Thursday, January 6, 2011

The IQ is dropping by the minute around here.

Yesterday, I opened the dishwasher in an attempt to get the milk.

I used "meaned" as the past tense of "mean" instead of "meant."  (And I'm picky about grammar.  Really picky.)

I misplaced my glasses around noon, and my husband finally found them this morning.

I had superb idea for a blog post, but since I can't recall the brilliant idea, you get this one.

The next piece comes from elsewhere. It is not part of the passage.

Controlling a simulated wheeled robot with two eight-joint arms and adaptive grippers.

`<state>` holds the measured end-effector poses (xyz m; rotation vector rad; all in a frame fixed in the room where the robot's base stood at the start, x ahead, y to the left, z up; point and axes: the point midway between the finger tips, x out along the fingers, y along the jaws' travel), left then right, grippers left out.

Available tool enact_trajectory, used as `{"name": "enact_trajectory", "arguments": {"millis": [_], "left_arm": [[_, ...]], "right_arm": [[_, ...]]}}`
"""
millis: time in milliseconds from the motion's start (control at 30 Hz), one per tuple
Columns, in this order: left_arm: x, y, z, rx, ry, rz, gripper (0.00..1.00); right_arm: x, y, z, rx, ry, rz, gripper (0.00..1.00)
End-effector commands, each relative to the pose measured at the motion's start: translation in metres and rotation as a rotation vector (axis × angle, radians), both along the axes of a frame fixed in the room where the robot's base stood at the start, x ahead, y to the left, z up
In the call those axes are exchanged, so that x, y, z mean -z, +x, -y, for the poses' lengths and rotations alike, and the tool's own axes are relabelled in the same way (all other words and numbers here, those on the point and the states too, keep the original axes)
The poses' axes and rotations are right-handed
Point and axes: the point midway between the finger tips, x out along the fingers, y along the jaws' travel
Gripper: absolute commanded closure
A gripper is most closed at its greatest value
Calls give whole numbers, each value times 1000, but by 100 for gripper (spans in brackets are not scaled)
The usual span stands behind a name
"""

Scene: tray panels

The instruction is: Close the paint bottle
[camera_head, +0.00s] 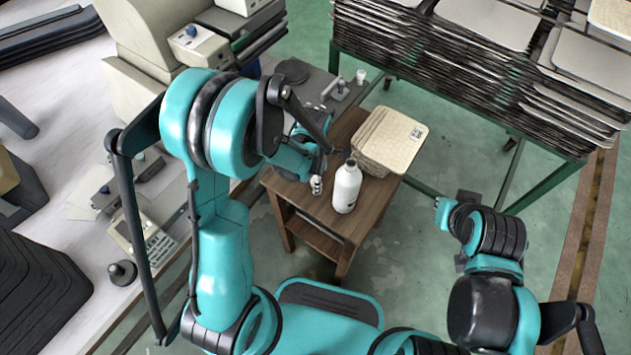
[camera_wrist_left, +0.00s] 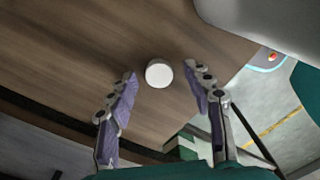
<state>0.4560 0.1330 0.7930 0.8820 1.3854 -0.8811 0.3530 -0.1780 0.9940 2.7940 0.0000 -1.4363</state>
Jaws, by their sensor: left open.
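A white paint bottle (camera_head: 346,190) stands upright on a small wooden table, near its front edge. My left gripper (camera_head: 316,184) is just left of the bottle, low over the table. In the left wrist view, a round white cap (camera_wrist_left: 159,74) lies on the wood between the spread fingertips of my left gripper (camera_wrist_left: 160,72), with a gap on each side. A pale rounded surface at the top right of the wrist view looks like the bottle (camera_wrist_left: 265,25). My right gripper (camera_head: 440,204) is off to the right, away from the table.
A stack of beige panels (camera_head: 392,140) sits on the wooden table (camera_head: 322,222) behind the bottle. A metal rack (camera_head: 450,75) with many tray panels stands at the back right. Grey machinery (camera_head: 140,85) is at the left. Green floor is clear right of the table.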

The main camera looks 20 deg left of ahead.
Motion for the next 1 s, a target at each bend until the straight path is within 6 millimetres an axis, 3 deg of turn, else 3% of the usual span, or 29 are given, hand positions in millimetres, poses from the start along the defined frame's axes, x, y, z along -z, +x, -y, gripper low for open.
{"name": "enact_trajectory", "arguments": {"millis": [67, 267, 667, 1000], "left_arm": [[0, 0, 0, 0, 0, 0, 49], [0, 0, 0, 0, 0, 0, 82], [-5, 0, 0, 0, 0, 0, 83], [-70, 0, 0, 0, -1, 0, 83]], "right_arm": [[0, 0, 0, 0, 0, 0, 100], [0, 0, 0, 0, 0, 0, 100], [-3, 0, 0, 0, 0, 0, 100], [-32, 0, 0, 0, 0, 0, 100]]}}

So I'm buying one of these, and hopefully my brain will get back on track.  Thanks to The Happy Housewife, you can get a coupon code here.

Monday, January 3, 2011

Jealousy strikes again

While sitting through the Christmas Eve service, I noticed I was becoming increasingly skeptical of the hymns we were singing, and rather jealous of the Holy Mother.  In most every song, the Baby Jesus is portrayed as the perfect sleeper. Mary sings a lullaby as he rocks on her lap, puts him down on a pile of hay in a manger, and they all sleep in heavenly peace. Sure, the cattle and their lowing wake the poor kid, but he doesn't cry.  He doesn't wake his mother and make her hold him or insist on sleeping in her bed.  He puts himself back to sleep.

Maybe you have a kid like that.  I am not so fortunate.  In fact, while I was attending this late service, my son was at home with a babysitter watching Cars. He was supposed to be sleeping.

Perhaps when he leaves for college, I'll finally get a good night's sleep. Until then, you can probably find me rolling my eyes at all those sentimental Christmas melodies, and secretly wishing I knew what Mary knew about putting kids to sleep.